Ms Buck: To ask the Secretary of State for the Environment, Transport and the Regions what plans he has to allow social housing tenants to move across local authority boundaries; and if he will make a statement. 
Mr. Mullin: The Housing Green Paper, "Quality and Choice; A decent home for all", sets out the Government's proposals for increasing choice in social lettings. As part of these proposals, we are interested in exploring the scope for promoting greater flexibility and more movement across local authority boundaries, and will consider responses to the Green Paper before deciding whether to develop this further. We would wish to discuss any proposals with representatives of local government, Shelter and others before taking them forward.
Ms Buck: To ask the Secretary of State for the Environment, Transport and the Regions what plans he has to introduce a standardised monitoring system for the letting of social housing stock by registered social landlords and local authorities; and if he will make a statement. 
Mr. Mullin: The Housing Green Paper, "Quality and Choice; A decent home for all", sets out the Government's proposals for increasing choice in social lettings.
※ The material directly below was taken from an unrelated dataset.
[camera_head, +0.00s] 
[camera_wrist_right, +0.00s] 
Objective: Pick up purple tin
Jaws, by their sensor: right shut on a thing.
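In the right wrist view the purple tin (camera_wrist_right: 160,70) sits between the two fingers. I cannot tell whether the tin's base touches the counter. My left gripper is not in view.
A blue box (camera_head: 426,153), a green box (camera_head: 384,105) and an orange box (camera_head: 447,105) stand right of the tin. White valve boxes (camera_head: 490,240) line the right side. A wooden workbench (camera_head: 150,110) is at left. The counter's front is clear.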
In taking these proposals forward we will wish to consider the arrangements for monitoring lettings by social landlords.
Ms Buck: To ask the Secretary of State for the Environment, Transport and the Regions (1) what assessment he has made of the impact of stock transfer on the availability of social housing for homeless people; 
Mr. Mullin: The Government consider that stock transfer is an important way of improving the quality and availability of affordable social housing. The proposed selection criteria do not explicitly address the issue of homelessness because, following the transfer of their housing stock, local housing authorities retain their obligations towards homeless households under Part VII of the Housing Act 1996. They must also continue to keep a register of applicants who qualify for the allocation of accommodation. To ensure they have access to accommodation to enable them to discharge their housing functions, authorities generally negotiate nomination rights with the transfer landlord of between 50 per cent. and 75 per cent. of the transferred stock.